A failed attack. In the words of Iran’s ambassador to the United Nations, Amir Saed Iravani, the attack launched by Iran was “an act of self-defence” following Israel’s strike on the Iranian consulate in Damascus. “In military terms,” the expert explained, “Iran’s attack was a failure. The aim was to cause a ‘saturation’ of the Israeli air defence system by launching a large number of drones and then hitting the targets with ballistic missiles”, he said. Israel’s Iron Dome defence system, backed by the US, Britain, France and Jordan, intercepted and shot down 99 per cent of the missiles and drones. But while the attack failed in strategic terms – the expert noted – from a political perspective it was useful to “the Ayatollah’s regime in confronting its own domestic challenges marked by dissent, including among the younger generations, which has gone from silent to increasingly loud. It is a revival of the former strategy that continues being successful, namely the designation of an external enemy that poses a threat to Iran’s integrity and honour. The images and footage of street protests with crowds of Iranians celebrating the attack on Israel should be read in this light. But there is another aspect that should be kept in mind, says Bertolotti: “While on the sideline, Iran has consistently called on its proxies (Hamas, Lebanese Hezbollah, Iraqi Shiite militias, Syria and Yemen’s Houthi movement, Ed.’s note) to wage a united war against Israel.
“But this time, partly for reasons of leadership, balances and preservation of this ‘axis of resistance’, Iran felt that it could no longer hide and had to respond directly, without delegating to one of its proxies”.
Had it not done so, the director of Start InSight points out, “this axis would have been weakened, leaving Tehran alone to confront Israel.”
Prospects for the future.
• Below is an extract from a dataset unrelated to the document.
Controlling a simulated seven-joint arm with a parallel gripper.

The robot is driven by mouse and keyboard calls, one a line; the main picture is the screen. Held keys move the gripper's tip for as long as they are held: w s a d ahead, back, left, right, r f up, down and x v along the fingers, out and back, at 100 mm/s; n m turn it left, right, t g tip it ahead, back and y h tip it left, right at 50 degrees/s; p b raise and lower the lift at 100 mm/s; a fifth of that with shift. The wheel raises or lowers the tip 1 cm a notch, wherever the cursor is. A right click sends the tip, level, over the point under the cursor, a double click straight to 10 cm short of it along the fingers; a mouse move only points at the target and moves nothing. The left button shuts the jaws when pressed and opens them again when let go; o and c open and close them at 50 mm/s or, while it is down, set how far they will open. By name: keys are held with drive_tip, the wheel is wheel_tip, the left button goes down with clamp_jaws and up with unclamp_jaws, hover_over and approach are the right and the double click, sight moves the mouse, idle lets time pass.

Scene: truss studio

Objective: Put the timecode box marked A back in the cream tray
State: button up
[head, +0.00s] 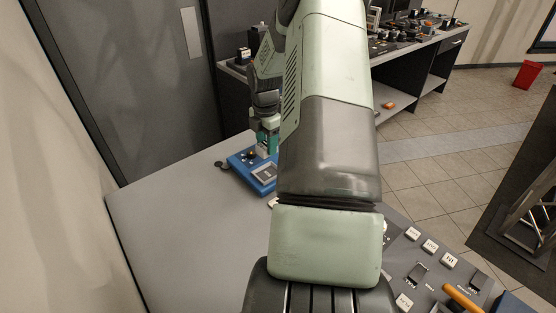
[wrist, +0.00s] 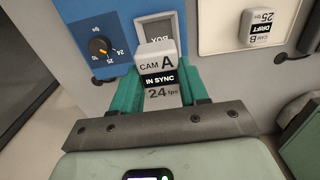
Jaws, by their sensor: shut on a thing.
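My gripper (head: 267,146) is shut on a small white box (wrist: 160,66) that reads CAM A, IN SYNC, 24 fps. In the wrist view its teal fingers (wrist: 160,92) sit on either side of the box. The box is at the near edge of a framed square marked BOX on the blue unit (wrist: 90,27); I cannot tell if they touch. The blue unit also shows in the head view (head: 239,173). The cream tray (wrist: 216,32) is right of the blue unit in the wrist view. In the head view my arm hides most of it.
A second white box (wrist: 262,26), marked CAM B, DRIFT, 25 fps, is in the cream tray. Small dark round things (head: 221,165) lie left of the blue unit. A dark console with white keys (head: 430,246) is at the right. The left of the grey table (head: 180,240) is clear.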

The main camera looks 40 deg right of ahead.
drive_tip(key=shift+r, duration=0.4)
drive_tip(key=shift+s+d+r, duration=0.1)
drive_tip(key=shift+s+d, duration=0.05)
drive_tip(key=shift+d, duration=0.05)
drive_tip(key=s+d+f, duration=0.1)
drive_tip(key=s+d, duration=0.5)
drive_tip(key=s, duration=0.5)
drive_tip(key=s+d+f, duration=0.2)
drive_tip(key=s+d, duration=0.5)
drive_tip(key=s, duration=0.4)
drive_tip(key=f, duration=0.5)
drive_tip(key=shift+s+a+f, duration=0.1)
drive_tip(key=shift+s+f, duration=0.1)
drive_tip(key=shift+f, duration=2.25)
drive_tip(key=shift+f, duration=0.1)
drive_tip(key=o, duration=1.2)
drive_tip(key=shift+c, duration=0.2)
What will happen now that Iran has come out of the shadows? “Political choices will play a major role,” replies Bertolotti. The blocs are not homogeneous. At least for the moment, Russia and China’s respective positions on Iran are not conspicuous. The EU lacks a common vision and the US heads towards presidential elections. Biden may have hopes of regime change in Iran, but he doesn’t want a war because the Arab-Muslim component of the prospective Democratic constituency is unhappy with the way the Israel-Hamas conflict is being handled. The fear of losing votes is great. At this stage, only a “rash move” by Benjamin Netanyahu would “inevitably draw the US into a war.” Nevertheless, Bertolotti concludes, the events of the last few hours could “relaunch the process of regional normalisation initiated by the Abraham Accords signed on 15 September at the White House in Washington by Israel, the United Arab Emirates and Bahrain, thereby weakening Iran as a result.”